A VERIFY viewer asked if Kroger is really giving away a free $150 coupon for the company’s anniversary — it’s not. Similar coupon scams have circulated since 2013.
Kroger is one of the largest supermarket chains in the United States.
Since the company was founded in 1883, the brand has grown from a single grocery store in downtown Cincinnati, Ohio, to nearly 2,800 stores in 35 states.
On Facebook, a third-party website is claiming Kroger is currently giving a free $150 coupon to everyone in celebration of the company’s anniversary. VERIFY viewer Sandra asked if this promotion is real or a scam.
Is Kroger giving everyone a free $150 anniversary coupon?
No, Kroger is not giving everyone a free $150 anniversary coupon.
WHAT WE FOUND
Kroger is not giving away a free $150 coupon to everyone in celebration of the company’s anniversary. Erin Rolfes, Kroger’s director of media relations and corporate communications, told VERIFY in an email that this is not a valid promotion.
Kroger shares hundreds of digital coupons with its customers on its website each week. VERIFY could not find any information about a $150 anniversary coupon promotion on the supermarket chain’s site.
VERIFY found that the fake coupon is currently in circulation on Facebook. When people click on the link, it sends them to a third-party website that is not affiliated with Kroger. Instead, the coupon is linked to exclusivedeals.africa.com, which Google flags as “dangerous” and “deceptive.” After bypassing Google’s warning, we found that the site actually leads to an ad for an apartment complex in Pakistan — not a free $150 Kroger coupon.
More from VERIFY: VERIFY Fact Sheet: 5 tips to avoid online shopping scams
It’s not the first time a fake Kroger coupon has circulated on social media. Kroger and multiple news outlets, including VERIFY partner station KHOU, USA Today and Snopes, have been debunking the spread of fake Kroger coupons and gift cards since at least 2013.
The Better Business Bureau (BBB) says counterfeit coupons are a popular way for scammers to steal a person’s identity and money.
Some scammers lure people in by using official brand logos to create fake coupons that offer unusually steep discounts, like 80% or more, on certain products sold by major retailers.

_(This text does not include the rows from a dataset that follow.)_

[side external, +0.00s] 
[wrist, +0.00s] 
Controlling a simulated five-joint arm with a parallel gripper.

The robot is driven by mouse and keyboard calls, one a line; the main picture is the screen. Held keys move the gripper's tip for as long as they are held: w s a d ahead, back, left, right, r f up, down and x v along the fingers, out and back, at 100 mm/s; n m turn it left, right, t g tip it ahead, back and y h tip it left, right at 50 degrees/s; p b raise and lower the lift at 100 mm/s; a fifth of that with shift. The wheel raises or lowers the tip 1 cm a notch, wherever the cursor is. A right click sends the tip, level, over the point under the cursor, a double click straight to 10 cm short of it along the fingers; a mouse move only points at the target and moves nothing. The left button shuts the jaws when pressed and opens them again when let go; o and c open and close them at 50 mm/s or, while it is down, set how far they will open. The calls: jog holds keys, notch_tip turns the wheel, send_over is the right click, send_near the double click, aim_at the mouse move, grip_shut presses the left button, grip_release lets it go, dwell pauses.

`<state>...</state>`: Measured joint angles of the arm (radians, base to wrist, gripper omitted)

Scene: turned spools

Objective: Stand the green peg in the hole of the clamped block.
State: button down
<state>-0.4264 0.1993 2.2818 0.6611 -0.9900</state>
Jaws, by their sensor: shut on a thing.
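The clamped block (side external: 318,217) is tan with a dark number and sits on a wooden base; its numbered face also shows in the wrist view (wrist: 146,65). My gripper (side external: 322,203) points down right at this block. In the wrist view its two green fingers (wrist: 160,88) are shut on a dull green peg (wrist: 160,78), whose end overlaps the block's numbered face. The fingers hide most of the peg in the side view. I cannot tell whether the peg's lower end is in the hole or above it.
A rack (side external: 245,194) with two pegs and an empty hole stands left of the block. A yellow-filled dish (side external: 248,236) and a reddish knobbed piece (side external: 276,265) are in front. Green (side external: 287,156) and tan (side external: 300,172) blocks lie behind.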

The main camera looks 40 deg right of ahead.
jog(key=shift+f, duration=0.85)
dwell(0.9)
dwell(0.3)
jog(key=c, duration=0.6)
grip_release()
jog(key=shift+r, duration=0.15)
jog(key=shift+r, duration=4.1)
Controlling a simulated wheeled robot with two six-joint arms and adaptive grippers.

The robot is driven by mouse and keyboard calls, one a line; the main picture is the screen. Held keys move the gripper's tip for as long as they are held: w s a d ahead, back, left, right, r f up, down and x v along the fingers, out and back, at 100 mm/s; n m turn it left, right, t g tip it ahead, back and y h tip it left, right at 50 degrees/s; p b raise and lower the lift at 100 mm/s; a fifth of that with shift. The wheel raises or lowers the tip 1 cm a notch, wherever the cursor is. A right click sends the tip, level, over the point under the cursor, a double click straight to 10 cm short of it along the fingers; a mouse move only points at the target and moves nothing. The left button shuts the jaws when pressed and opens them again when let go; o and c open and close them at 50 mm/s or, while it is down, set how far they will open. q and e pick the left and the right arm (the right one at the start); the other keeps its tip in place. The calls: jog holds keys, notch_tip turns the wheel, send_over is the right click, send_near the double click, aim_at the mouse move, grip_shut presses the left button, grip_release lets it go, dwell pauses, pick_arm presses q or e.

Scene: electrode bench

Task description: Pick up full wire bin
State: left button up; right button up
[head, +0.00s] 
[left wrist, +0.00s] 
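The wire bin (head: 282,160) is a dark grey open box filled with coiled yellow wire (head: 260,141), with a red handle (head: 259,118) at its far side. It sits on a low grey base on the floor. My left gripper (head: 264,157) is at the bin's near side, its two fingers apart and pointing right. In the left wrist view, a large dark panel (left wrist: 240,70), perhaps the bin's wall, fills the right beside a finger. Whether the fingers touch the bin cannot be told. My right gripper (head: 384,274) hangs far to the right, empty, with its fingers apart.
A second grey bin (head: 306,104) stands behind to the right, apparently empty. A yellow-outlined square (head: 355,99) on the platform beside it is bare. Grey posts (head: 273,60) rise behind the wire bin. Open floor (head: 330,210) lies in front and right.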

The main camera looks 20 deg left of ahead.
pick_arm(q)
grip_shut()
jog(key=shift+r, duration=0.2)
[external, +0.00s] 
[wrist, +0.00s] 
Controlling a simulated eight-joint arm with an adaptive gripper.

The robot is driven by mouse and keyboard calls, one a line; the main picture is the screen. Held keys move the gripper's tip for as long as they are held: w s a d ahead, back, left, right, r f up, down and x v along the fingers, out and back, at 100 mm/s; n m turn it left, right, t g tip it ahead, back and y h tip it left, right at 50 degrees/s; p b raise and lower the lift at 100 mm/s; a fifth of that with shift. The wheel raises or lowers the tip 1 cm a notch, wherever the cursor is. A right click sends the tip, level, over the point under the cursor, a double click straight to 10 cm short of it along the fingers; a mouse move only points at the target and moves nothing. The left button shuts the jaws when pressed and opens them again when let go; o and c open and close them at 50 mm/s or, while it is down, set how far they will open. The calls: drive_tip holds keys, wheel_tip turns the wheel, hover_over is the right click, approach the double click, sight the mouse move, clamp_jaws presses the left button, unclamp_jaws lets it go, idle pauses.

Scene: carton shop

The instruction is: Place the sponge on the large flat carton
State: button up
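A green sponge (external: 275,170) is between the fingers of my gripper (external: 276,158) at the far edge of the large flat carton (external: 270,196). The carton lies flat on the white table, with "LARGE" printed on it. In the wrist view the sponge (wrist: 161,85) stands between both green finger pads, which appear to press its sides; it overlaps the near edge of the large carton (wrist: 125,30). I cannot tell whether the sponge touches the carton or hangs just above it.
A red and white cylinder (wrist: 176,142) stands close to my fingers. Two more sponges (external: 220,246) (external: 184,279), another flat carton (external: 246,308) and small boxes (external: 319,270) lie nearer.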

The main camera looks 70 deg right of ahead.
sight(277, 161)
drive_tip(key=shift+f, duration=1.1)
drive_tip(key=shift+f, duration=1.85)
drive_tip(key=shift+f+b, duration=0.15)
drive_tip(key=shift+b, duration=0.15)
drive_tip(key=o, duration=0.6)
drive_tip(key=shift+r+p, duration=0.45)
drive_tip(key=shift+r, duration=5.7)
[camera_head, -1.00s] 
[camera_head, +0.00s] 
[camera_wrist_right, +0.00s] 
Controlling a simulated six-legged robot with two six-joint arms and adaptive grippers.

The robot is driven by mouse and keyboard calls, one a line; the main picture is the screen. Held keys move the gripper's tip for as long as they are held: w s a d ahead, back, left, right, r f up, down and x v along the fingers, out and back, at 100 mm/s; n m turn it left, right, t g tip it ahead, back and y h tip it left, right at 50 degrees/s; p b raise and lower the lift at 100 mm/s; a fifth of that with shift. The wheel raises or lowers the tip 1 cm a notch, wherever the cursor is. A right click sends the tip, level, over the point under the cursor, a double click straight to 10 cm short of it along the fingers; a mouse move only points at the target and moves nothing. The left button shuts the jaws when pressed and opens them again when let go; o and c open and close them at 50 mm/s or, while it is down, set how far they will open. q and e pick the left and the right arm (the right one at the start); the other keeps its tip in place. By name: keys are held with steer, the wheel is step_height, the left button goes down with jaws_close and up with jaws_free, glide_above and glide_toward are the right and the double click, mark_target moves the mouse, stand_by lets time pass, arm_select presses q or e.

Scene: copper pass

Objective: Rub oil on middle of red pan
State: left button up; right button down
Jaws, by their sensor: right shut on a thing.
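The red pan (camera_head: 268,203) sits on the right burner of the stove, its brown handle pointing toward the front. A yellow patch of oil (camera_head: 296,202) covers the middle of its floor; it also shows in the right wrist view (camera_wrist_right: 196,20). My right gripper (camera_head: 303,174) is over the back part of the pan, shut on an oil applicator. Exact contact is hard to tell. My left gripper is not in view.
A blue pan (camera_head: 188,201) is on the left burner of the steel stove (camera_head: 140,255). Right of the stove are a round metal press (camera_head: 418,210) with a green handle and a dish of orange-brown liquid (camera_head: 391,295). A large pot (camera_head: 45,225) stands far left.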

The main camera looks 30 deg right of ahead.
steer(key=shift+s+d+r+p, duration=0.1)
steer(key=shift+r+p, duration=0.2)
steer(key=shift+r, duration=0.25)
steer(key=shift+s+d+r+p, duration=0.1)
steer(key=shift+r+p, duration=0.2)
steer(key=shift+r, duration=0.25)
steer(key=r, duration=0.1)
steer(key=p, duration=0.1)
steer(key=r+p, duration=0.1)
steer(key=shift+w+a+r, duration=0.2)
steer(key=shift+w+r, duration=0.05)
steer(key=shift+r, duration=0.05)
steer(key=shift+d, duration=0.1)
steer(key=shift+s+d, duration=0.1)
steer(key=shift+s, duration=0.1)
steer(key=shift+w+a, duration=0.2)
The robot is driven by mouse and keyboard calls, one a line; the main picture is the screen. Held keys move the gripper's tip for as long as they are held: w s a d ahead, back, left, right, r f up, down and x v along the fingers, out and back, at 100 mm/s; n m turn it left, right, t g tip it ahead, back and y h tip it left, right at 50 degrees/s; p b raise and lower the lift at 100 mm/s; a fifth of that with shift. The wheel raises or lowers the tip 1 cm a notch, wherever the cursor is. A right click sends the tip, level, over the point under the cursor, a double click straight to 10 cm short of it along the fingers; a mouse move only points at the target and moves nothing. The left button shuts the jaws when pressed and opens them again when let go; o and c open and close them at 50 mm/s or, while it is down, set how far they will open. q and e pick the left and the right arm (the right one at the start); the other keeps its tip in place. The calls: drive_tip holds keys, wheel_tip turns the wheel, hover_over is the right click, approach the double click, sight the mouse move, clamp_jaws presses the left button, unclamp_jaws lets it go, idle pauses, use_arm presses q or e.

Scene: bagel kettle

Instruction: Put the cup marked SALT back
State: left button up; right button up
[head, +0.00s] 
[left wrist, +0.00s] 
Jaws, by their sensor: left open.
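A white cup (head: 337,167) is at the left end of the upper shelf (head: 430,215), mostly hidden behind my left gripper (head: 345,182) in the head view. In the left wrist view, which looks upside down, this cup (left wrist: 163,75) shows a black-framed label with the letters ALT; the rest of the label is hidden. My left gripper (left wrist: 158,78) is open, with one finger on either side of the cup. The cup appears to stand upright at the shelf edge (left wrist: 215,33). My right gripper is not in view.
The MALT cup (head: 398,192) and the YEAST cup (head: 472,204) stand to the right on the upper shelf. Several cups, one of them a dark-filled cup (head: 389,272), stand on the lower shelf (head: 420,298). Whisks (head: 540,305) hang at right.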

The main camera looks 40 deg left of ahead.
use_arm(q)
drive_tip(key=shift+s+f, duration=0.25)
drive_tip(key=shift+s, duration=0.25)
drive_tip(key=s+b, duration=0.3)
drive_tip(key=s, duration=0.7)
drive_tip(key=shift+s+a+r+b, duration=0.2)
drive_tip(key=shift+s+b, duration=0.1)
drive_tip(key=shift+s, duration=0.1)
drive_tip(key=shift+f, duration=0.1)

Other scammers offer coupon deals in exchange for sharing a link on social media. The BBB says these links often lead people to third-party websites where visitors enter personal information in exchange for the coupon.
More from VERIFY: Facebook post promising free roundtrip plane tickets for Southwest Airlines’ anniversary is a scam
“In most cases, after signing up, you never receive any coupons. Instead, you’ve given your personal details to scammers,” the BBB says.
On its website, the BBB shares six tips on how to avoid a fake coupon scam:
- Don’t fall for deals that are too good to be true. If a coupon is valued near or above the retail price of an item, consider it a red flag.
- Check the source of the coupon. If the coupon doesn’t come from a recognized coupon distributor, the manufacturer or a specific store, be wary. If you’re unsure about a coupon, visit the company’s official website directly to look for the coupon or contact their customer service line to ask if the coupon’s legit.
- Think before you click on links. If you receive a coupon via email or on social media, hover your mouse over the link without clicking on it to see where it will take you. If the URL looks like a random assortment of letters and numbers, or if it is a shortened link that doesn’t reveal where it’s taking you, don’t click it. Only visit official websites to avoid downloading malware onto your computer.
- Read coupons carefully. If a coupon doesn’t have an expiration date, if it looks photocopied or if it contains spelling and grammar errors, you’re probably dealing with a fake.
- Don’t trade personal information for perks. A real business will not ask for your personal information, such as your credit card number or bank account information, in exchange for a coupon or to enter a giveaway. Promotional offers that ask for personal information are usually scams. You shouldn’t have to pay to receive a coupon either.
- Do a search for coupon scams. When in doubt, search for the coupon offer along with the word “scam.” This will often bring up similar offers that are fake and can help you determine whether a coupon is real or not.